2.4. Existing Customers. Licensor acknowledges that as of the date of this Agreement, Licensee licenses the Misys Connect Software to certain of its customers (“Existing Customers”) and agrees that Licensee may continue to license the Misys Connect Software to such Existing Customers under the terms and conditions of their current agreements; provided that Licensee shall use reasonable efforts to transition all Existing Customers to End User License Agreements consistent with the terms and conditions hereof as soon as possible and shall use reasonable efforts to do so prior to the first anniversary of the date hereof.
2.5. Delivery. Licensor and Licensee acknowledge and agree that Licensee is in possession of the Proprietary Misys Connect Software and Proprietary Misys Connect Software Documentation as it exists on the date hereof in source code and object code form and that no delivery thereof is required; provided, however, in the event Licensee is not in the possession of the aforementioned Proprietary Misys Connect Software or Proprietary Misys Connect Documentation, Licensor shall provide a copy to Licensee upon Licensee’s written request. Promptly after completion thereof, Licensor shall deliver to Licensee any Proprietary Misys Connect Software that Licensor creates after the date hereof.

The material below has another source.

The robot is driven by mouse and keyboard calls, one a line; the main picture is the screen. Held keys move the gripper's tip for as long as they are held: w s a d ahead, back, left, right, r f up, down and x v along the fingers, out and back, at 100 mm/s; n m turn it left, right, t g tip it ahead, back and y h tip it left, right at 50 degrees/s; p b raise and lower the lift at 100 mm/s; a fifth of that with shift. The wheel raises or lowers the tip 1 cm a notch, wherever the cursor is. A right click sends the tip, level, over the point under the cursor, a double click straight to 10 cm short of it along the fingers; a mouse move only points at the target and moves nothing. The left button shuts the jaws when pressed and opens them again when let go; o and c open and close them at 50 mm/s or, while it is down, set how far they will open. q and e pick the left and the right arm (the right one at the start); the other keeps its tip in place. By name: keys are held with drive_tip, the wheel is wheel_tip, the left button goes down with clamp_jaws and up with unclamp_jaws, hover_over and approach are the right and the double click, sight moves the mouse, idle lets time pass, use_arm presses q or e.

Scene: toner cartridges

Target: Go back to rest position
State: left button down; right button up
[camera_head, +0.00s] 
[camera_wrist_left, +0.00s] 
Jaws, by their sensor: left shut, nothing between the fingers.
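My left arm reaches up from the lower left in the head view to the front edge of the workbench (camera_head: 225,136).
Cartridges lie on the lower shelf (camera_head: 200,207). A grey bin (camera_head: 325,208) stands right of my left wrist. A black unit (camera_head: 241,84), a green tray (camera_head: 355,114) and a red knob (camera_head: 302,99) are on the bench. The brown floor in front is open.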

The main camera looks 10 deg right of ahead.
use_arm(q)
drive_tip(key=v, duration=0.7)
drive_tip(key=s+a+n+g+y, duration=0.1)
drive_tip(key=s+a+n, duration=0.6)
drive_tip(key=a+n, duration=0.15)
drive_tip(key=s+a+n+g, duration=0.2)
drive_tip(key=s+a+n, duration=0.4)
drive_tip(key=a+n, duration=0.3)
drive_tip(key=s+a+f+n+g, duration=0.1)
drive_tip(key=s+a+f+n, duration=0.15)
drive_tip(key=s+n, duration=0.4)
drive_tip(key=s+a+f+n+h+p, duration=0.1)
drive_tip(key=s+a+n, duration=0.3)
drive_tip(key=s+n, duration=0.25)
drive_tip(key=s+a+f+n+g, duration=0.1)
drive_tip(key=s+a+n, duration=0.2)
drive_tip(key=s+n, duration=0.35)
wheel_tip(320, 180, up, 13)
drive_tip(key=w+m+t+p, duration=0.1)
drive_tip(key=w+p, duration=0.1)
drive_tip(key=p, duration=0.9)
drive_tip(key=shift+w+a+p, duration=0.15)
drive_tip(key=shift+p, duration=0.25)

2.6. Compliance with Laws. Licensee shall at all times comply with all laws, decrees and regulations applicable to this Agreement and the Licensed Works. Except as otherwise expressly stated herein, the Parties specifically waive and disclaim the applicability of the Uniform Commercial Code, Uniform Electronic Transactions Act and Uniform Computer Information Transactions Act to this Agreement.
2.7. Restriction on Licenses. Neither Party shall license the use of any proprietary adapter that is part of the Licensed Works or any Improvements thereto if such license would make available to a competitor of the other Party the confidential proprietary intellectual property of such other Party, without the prior consent of the other Party.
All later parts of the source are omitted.